We can use a combination of online tools and boots-on-the-ground to gather as much information as possible, but in the end the information we gather is imperfect, and this leads us to build in a buffer on our investment to account for these unknowns.


Generally when people make the decision to stop paying their mortgage, they generally stop paying taxes as well.  Because delinquent property taxes represent a senior lien to any mortgage note, it is essential that we contact the county directly to understand the following:

  • Taxes Due - We count it as part of the initial investment because we end up paying them in all exit strategies other than loan modification.
  • Annual Tax Rate - Represents part of the holding cost for the investment.
  • Next Tax Deed Sale - Tax liens are one thing, but if the property is sold in a tax deed sale we lose our entire investment.


We review title because unlike a standard real estate purchase, clear title is not provided to the purchaser.  We look at title reports to understand a number of important aspects of the investment, but primarily we want to understand:

  • Lien Position - What is the lien position of the subject mortgage?
  • Senior Liens -  These include all liens recorded prior to the subject mortgage.  We need the total value of all senior liens.  (This includes delinquent taxes but we are counting that separately.)
  • Junior Liens - These include any non-tax liens recorded after the subject mortgage, including additional mortgages, municipal code violations, contractors liens, judgments, etc.  The presence of junior liens does not kill our investment, but we need to know about them because they can limit our available exit strategies.

Check out my blog post on Tax and Title Due Diligence for a deeper discussion of these topics.


For non-performing notes, we are primarily interested in bankruptcy history and status.  Has the borrower initiated a bankruptcy process? If so, when and what type? Is it completed yet or ongoing? If the borrower has an extensive history of bankruptcy filings, they are probably not a good candidate for a loan modification.  If a bankruptcy process is ongoing now, foreclosure must wait for it to complete.  If the borrower filed for chapter 7 bankruptcy after they took out the mortgage loan, they are no longer personally liable for repayment of the loan (although the loan still represents a valid lien on the property).

State Foreclosure Laws

When we purchase a non-performing note we need to be prepared for foreclose, even if that is not our desired exit strategy.  Different states have different foreclosure processes and timelines.   In addition, some states allow the borrower a period of time to redeem the property after foreclosure sale.  In some states there is no redemption period and in others it is over a year.  So, it is very important to know this information when evaluating a potential investment.

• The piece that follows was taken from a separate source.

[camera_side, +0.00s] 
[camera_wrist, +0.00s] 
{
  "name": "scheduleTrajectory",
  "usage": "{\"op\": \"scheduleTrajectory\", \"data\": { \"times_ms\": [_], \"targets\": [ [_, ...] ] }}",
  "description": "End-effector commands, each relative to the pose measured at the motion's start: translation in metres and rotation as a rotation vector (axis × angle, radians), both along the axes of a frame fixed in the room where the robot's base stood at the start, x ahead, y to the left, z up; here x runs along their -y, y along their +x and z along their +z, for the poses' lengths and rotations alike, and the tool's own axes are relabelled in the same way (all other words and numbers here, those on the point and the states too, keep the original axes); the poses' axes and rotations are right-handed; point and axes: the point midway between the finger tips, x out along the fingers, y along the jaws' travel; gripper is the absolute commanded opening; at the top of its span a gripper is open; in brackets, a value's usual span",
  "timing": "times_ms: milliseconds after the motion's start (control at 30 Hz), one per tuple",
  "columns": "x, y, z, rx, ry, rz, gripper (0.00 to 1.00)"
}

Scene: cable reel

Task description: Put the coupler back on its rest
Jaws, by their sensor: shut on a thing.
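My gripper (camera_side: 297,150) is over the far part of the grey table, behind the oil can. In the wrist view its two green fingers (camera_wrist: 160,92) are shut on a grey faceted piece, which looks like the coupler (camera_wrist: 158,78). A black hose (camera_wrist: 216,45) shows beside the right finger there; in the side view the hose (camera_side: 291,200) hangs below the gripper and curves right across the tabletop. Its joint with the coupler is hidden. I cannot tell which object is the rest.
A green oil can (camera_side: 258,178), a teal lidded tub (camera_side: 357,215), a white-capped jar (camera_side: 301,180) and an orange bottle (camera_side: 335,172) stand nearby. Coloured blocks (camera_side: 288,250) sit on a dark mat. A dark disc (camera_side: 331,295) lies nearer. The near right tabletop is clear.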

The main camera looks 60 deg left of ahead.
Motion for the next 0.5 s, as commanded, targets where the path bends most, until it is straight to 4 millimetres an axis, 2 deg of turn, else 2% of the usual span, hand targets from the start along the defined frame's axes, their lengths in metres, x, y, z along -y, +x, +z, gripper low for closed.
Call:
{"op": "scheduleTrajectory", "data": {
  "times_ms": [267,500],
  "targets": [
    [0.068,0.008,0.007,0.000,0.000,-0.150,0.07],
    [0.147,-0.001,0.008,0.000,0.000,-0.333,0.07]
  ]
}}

As you can see, there is much more of both art and science involved in evaluating non-performing notes than there is with a standard real estate investment.  This should help to shed some light on the reason why non-performing notes are discounted as much as they are.  Check out part 3 of the series where I cover how this information applies to evaluation of a potential investment with regard to each of the primary exit strategies. 

Comments (7)

  1. Hey Christopher.  Thanks for the comment. I agree that can be a great resource, and having relationships already established with good agents in your key markets is invaluable. I suspect that many of the BPOs we see are done by newbie agents.  The good ones who really know their markets are usually out there selling real estate, not doing BPOs for fifty bucks a pop. I like your gift card approach.

  2. HI Mike, great info here, thanks for sharing with us. On viewing the interior of a vacant property, the old trick of you heard a baby crying inside, and had to check it out always puts a smile on my face...

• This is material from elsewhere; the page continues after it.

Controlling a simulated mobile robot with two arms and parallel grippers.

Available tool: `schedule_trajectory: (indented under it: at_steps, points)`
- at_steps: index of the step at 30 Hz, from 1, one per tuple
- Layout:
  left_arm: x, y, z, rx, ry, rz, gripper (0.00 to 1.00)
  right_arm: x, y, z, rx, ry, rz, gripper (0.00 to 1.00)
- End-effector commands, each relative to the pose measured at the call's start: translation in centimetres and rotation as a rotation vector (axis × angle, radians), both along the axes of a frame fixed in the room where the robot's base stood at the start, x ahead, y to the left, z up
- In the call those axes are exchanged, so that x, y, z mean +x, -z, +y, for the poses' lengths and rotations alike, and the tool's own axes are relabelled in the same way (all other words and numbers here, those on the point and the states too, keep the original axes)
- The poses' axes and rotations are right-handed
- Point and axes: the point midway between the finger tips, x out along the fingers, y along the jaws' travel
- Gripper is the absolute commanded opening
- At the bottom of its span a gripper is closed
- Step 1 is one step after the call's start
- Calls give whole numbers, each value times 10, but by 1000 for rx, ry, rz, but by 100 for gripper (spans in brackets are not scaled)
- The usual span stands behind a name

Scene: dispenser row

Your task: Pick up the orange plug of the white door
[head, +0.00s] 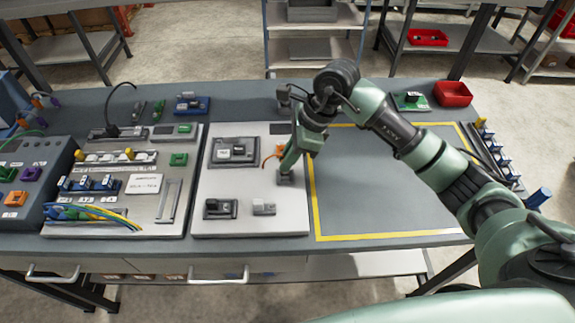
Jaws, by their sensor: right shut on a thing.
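The orange plug (279,149) shows as a small patch at the upper right of the white door (215,190), with a thin orange cable curving down to its left. My right gripper (284,176) comes in from the right and reaches down over the right part of the white door, right beside the plug. It is shut on the plug, though its own body hides most of the grip. Whether the plug is clear of the door's surface cannot be told. My left gripper is not in view.
Grey blocks stand on the white door, including a light grey one (264,207) near its lower edge. A panel with coloured cables (88,213) lies left. A yellow-framed area (385,210) to the right is mostly clear. A red bin (453,94) stands behind it.

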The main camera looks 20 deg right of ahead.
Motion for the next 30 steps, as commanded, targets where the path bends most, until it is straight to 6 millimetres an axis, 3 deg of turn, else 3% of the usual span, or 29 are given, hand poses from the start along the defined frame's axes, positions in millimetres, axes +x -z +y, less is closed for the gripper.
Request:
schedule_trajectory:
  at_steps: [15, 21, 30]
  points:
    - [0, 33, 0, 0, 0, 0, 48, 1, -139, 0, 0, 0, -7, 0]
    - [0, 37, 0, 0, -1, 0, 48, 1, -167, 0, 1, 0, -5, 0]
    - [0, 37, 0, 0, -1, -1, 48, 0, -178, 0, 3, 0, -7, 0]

    We always confirm taxes owed & any potential tax sale by calling the county vs trusting what is on a tape or online.

    Todd Tracy, one thing I found might help is to go to and find a local broker who will do a drive by and take some pics, tell you about the neighborhood, and pull some comps. I like to reward them with the MLS listing if we have to put it on the market, and I get a $50 card for $20 that I can email them for their time. A cheap drive-by BPO.

  3. Thanks Brent!

  4. Mike, this is a very valuable blog you've started, great information.  I thank you.

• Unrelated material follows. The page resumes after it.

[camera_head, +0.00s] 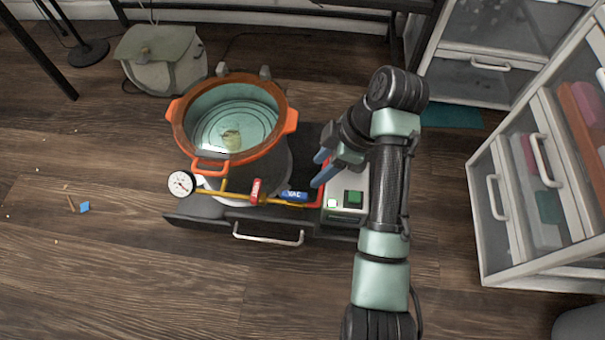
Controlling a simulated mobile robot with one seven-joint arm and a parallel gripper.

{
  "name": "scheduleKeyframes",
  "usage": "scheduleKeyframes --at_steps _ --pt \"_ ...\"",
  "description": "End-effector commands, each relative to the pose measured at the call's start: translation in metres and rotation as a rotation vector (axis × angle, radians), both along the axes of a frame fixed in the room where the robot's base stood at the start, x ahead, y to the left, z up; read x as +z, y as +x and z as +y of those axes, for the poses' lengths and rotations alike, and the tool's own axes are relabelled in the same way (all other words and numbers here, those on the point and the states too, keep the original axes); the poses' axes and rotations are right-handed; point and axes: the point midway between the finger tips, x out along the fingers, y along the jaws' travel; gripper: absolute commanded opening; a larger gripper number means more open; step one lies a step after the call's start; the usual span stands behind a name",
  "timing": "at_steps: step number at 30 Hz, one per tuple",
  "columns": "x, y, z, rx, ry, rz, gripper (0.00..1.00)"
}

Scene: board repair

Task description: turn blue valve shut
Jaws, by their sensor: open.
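The blue valve (294,196) is a blue handle marked VAC on the brass pipe at the front of the pot. It lies roughly along the pipe. A red valve handle (256,190) stands across the pipe to its left. My gripper (320,170) is open and empty, with its blue fingertips above and to the right of the blue valve, apart from it in the picture. How high the fingertips are above the valve I cannot tell.
The pot (233,115) with an orange rim stands on a dark drawer unit (200,207). A dial gauge (181,184) is at the pipe's left end. A box with a green button (353,198) is at the right. White drawer cabinets (490,225) stand further right.

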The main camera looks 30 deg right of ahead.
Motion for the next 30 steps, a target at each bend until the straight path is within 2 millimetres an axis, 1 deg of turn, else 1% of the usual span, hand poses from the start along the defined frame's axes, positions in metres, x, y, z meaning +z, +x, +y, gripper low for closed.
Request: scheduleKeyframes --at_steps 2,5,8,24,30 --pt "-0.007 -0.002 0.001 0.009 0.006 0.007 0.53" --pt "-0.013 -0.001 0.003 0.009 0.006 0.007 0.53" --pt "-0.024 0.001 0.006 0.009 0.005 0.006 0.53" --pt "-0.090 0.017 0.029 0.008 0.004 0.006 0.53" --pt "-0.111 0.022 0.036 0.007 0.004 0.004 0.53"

  5. Hi Todd - Yes, I always want to see fairly recent BPO as part of DD. Some sellers provide them and others don't.  For the ones that don't, the purchase process is usually set up so you can agree on price first then get a few days to complete your DD by getting BPO and O&E.  Considering the fact that the quality of the BPO is dependent on the agent that does it, I always scrutinize the comps and check secondary online sources.  Crime level in particular is something I look at closely and have found that the trulia crime map is a great free resource for this.

    Another approach to valuation which I think is better is to form relationships with agents in the markets where you are looking at notes, and toss those agents business when you sell acquired properties as compensation.  The boots on the ground network takes time to build up but well worth the effort IMO. 

  6. Hey, Mike!  Great series, thanks for writing this stuff down.

    Do you typically get a BPO prior to note purchase?  I started doing this during the crash and a lot of REO tapes would include burnouts, vacant lots, etc.  I've typically gotten one, but I'd like to see what other notes investors are doing.

  7. Great info! It's hard to find a good overview of note investing, thanks for sharing.